On Laguerre polynomials, Bessel functions, Hankel transform and a series in the unitary dual of the simply-connected covering group of $Sl(2,\mathbb R)$

Analogous to the holomorphic discrete series of $Sl(2,\mathbb R)$ there is a continuous family $\{\pi_r\}$, $-1<r<\infty$, of irreducible unitary representations of $G$, the simply-connected covering group of $Sl(2,\mathbb R)$. A construction of this series is given in this paper using classical function theory. For all $r$ the Hilbert space is $L_2((0,\infty))$. First of all one exhibits a representation, $D_r$, of $\mathfrak g=\text{\it Lie}\,G$by second order differential operators on $C^\infty((0,\infty))$. For $x\in (0,\infty)$, $-1<r<\infty$ and $n\in\mathbb Z_+$ let $\varphi_n^{(r)}(x)= e^{-x}x^{\frac{r}{2}}L_n^{(r)}(2x)$ where $L_n^{(r)}(x)$ is the Laguerre polynomial with parameters $\{n,r\}$. Let $\mathcal H_r^{HC}$ be the span of $\varphi_n^{(r)}$ for $n\in\mathbb Z_+$. Next one shows, using a famous result of E. Nelson, that $D_r\vert{\mathcal H}_r^{HC}$ exponentiates to the unitary representation $\pi_r$ of $G$. The power of Nelson's theorem is exhibited here by the fact that if $0<r<1$, one has $D_r=D_{-r}$, whereas $\pi_r$ is inequivalent to $\pi_{-r}$. For $r=\frac 12$, the elements in the pair $\{\pi_{\frac{1}{2}},\pi_{-\frac{1}{2}}\}$ are the two components of the metaplectic representation.

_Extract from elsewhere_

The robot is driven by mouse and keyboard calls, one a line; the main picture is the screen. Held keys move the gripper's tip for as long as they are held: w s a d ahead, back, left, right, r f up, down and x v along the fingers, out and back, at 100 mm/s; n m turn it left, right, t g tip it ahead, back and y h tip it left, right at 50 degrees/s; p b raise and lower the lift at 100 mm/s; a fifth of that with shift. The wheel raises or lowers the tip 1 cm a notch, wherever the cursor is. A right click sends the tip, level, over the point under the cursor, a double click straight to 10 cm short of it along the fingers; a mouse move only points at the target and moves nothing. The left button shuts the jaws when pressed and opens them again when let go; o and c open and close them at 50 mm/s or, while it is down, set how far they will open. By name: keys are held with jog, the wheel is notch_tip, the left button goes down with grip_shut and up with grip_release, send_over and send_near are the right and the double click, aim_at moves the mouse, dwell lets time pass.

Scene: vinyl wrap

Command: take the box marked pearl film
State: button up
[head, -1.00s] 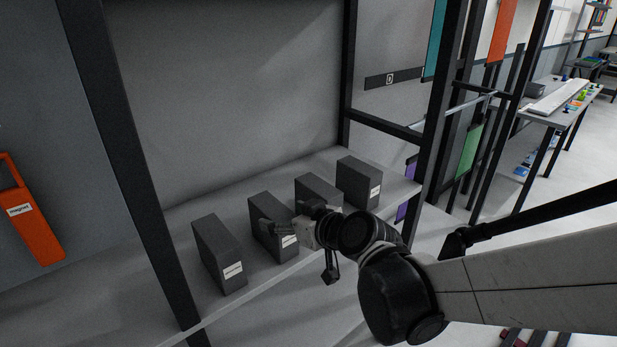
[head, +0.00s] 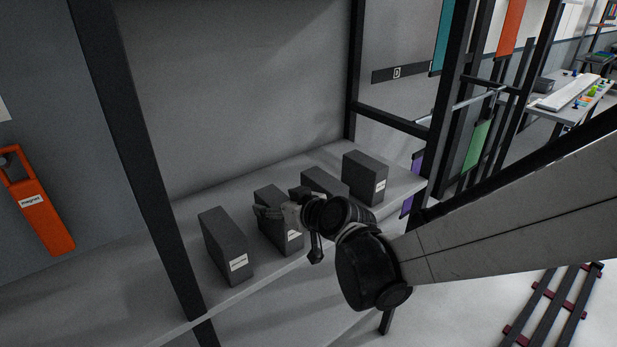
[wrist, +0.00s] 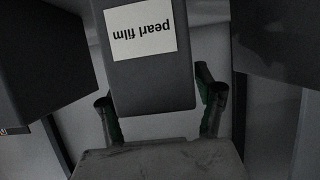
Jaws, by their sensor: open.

Using a result of G.H. Hardy one shows that the Hankel transform is given by $\pi_r(a)$ where $a\in G$ induces the non-trivial element of a Weyl group. As a consequence, continuity properties and enlarged domains of definition, of the Hankel transform follow from standard facts in representation theory. Also, if $J_r$ is the classical Bessel function, then for any $y\in(0,\infty)$, the function $J_{r,y}(x)=J_r(2\sqrt{xy})$ is a Whittaker vector. Other weight vectors are given and the highest weight vector is given by a limiting behavior at $0$.